_What is required_
Each line from the beginning of the data below through the line containing "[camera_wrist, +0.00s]" should be repeated exactly, please.

===== Recorded information

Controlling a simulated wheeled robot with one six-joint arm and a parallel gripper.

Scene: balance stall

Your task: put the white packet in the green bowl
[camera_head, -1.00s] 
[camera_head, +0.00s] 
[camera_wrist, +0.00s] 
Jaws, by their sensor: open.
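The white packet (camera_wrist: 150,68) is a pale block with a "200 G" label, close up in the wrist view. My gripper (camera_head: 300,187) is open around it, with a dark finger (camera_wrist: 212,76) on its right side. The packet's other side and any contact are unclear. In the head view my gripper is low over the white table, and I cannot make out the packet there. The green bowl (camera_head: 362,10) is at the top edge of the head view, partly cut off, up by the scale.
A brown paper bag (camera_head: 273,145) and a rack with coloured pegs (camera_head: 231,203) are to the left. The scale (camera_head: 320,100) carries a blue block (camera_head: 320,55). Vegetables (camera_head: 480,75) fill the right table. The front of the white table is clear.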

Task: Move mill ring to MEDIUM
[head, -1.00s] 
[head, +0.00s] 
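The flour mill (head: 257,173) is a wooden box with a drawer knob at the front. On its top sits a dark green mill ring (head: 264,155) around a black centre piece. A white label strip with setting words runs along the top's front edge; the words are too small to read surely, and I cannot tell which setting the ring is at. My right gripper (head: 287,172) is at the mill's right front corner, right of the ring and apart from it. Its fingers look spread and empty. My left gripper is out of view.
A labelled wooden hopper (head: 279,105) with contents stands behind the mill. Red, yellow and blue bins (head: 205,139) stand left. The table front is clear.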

==========

_Output for this exercise_
Controlling a simulated wheeled robot with one six-joint arm and a parallel gripper.

Scene: balance stall

Your task: put the white packet in the green bowl
[camera_head, -1.00s] 
[camera_head, +0.00s] 
[camera_wrist, +0.00s] 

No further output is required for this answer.